If you've previously lexed a set of tokens, you can perform multiple lexical analyses in order to aggregate and simply tokens further by using the token mode.
For example:
var lexer = new Lexerific({mode: 'token'});
lexer.addLexicon([
{
token: 'em',
pattern: [
{token: 'em-open'},
// Match an infinite number of text nodes - a self-referencing state
// within the FSM
{token: 'text', repeat: true},
{token: 'em-close'}
]
}
]);
// When nothing else matches - the default terminal state when all other options
// are exhausted
lexer.addDefaultLexeme({
token: 'text',
attributeValue: true
});
Note that this will probably require a third pass in order to group the tokens into paragraphs. The phases for a Markdown parser are as follows:
- Pass 1: Differentiate between text and special tokens
- Pass 2: Identify inline styles
- Pass 3: Identify paragraph and block styles
API Reference
Lexerific()
Construct a Lexerific instance. Lexerific extends from the Node.js streams api and therefore implements all of it's parent's APIs.
In addition the constructor accepts the following options:
mode
- string or tokenspecialCharacters
- Only available in string mode
See the specifying a lexicon section for more details.

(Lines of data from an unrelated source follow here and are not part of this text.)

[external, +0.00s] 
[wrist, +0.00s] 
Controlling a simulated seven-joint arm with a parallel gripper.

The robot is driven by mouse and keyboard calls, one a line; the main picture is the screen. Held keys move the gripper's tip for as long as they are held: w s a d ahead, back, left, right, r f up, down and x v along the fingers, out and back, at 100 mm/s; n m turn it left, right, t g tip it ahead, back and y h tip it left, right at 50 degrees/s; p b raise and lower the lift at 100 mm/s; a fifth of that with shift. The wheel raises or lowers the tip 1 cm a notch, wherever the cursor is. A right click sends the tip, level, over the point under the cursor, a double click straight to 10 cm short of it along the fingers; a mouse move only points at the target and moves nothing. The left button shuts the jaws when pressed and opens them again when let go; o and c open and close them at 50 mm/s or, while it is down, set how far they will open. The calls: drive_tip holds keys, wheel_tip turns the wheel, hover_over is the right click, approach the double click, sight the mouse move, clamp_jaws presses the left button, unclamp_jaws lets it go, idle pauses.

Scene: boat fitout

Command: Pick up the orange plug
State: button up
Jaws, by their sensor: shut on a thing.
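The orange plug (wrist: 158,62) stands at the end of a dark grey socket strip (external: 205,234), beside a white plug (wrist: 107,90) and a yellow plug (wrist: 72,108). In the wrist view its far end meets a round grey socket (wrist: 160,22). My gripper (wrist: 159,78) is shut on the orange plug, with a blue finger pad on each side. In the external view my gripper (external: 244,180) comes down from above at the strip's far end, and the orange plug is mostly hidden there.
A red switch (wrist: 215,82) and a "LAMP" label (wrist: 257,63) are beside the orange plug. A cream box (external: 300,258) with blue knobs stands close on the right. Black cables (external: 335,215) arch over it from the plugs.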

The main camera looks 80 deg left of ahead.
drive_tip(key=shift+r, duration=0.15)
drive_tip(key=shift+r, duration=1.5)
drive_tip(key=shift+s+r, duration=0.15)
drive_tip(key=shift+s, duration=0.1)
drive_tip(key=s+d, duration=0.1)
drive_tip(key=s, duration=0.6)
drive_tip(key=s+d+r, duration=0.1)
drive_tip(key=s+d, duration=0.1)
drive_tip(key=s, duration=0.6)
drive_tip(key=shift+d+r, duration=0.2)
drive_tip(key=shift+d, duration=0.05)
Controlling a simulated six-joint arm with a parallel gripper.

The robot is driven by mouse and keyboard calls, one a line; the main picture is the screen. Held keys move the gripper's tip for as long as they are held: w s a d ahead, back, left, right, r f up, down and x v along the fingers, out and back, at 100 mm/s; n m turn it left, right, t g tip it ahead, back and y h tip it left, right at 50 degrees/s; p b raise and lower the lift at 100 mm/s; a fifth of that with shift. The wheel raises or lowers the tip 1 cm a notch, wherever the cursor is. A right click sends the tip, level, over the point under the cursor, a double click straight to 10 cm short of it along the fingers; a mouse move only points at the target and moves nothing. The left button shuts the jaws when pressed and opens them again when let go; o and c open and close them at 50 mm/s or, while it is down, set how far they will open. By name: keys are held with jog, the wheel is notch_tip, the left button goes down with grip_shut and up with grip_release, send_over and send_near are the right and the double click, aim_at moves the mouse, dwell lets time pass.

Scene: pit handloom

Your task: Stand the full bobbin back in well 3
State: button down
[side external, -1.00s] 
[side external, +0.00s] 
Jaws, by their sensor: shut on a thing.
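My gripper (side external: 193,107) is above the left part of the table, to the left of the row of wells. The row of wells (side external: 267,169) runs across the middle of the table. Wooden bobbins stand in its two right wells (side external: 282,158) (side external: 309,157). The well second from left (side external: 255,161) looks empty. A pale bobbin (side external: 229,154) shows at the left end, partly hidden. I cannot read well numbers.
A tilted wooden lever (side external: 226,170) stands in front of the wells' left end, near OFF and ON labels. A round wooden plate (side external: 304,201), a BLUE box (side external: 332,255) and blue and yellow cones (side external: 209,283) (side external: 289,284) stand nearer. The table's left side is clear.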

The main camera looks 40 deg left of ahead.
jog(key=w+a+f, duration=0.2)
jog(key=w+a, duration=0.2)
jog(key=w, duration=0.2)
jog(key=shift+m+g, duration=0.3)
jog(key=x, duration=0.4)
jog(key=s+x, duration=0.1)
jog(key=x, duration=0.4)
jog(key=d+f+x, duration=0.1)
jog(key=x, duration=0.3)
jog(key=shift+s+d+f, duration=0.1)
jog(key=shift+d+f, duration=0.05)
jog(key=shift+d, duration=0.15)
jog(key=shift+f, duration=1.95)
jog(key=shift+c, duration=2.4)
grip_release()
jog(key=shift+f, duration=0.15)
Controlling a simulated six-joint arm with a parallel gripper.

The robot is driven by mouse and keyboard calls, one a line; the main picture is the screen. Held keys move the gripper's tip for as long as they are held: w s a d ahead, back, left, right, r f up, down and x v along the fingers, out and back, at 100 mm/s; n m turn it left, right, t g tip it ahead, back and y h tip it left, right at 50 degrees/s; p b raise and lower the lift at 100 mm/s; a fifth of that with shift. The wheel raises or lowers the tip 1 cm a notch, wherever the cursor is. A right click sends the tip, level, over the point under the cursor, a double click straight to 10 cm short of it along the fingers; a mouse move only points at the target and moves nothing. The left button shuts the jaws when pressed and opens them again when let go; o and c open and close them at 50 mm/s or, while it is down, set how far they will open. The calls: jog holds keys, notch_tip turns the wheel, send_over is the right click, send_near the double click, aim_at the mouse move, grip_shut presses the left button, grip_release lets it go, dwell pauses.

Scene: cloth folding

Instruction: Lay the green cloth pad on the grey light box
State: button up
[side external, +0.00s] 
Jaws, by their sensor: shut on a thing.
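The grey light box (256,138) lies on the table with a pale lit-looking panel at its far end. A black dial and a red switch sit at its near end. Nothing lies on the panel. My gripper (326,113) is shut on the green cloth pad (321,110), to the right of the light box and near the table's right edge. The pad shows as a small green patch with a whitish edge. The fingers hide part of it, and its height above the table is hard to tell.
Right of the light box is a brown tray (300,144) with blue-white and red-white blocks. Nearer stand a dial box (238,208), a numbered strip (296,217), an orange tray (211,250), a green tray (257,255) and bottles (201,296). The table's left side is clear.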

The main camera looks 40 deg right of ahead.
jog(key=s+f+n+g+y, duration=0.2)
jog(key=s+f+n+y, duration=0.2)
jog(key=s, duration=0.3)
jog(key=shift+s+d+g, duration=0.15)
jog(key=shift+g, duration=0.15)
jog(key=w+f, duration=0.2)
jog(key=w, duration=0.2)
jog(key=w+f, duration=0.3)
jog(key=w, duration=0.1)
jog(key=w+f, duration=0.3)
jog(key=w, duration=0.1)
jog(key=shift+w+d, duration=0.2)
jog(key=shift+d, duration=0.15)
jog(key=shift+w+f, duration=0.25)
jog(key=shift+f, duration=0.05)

var lexer = new Lexerific({
mode: 'string',
specialCharacters: ['\\{', '\\}', '\\(', '\\)']
});
lexer.addLexeme()
Add a possible token for the lexer. Configurations are of the following format:
lexer.addLexeme({
token: 'my-output-token',
pattern: [{token: 'em'}, {token: 'text', repeat: true}, {token: 'em'}],
attributeValue: function (history, input) {
history.splice(0, 2); // remove the root and first em tag
history.pop(); // remove the closing em tag
// Aggregate the text into one string value
return history.reduce(function (prev, current) {
return prev + current.input.attributeValue;
}, '');
}
});
Lexeme Patterns
Patterns are objects of the format:
[
{token: 'some-token', repeat: true, inverted: false, optional: true},
{token: 'other-token', repeat: false, inverted: false, optional: false}
]
The token
is the name of the token that this pattern unit matches against. The
repeat
option basically sets a one or more constraint, the optional
flag sets
a 0 or 1 instances constraint, and the inverted
flag says match everything EXCEPT
for this token. This MUST be followed by the inverted token, otherwise it will
match everything.
Attribute Value Generators
Attribute values for lexemes can either be a static value, or function that can
be used to generate what the attribute value should be. The inputs to any
attribute value generating function are (history, input)
where history is an
array of the states that have been visited to match this token (especially
important when there are a bunch of repeats). Whatever the return value of the
the function is, is what is used as the attribute value for the resulting lexer
token.
attributeValue: function (history, input) {
return input.attributeValue;
}
lexer.addLexemes()
A helper wrapper around addLexeme()
that accepts an array of lexeme options
vs a single lexeme.
lexer.setDefaultLexeme()
The default lexeme is the token that gets generated whenever no token patterns are satisfied. Default lexemes require no patterns because they are triggered whenever no other patterns can be satisfied.
In addition to the normal attribute value generator, default lexemes must also specify what to do in the case of a partial match (basically got half way through some other token but failed to complete). It takes the same inputs as the normal attribute generating function.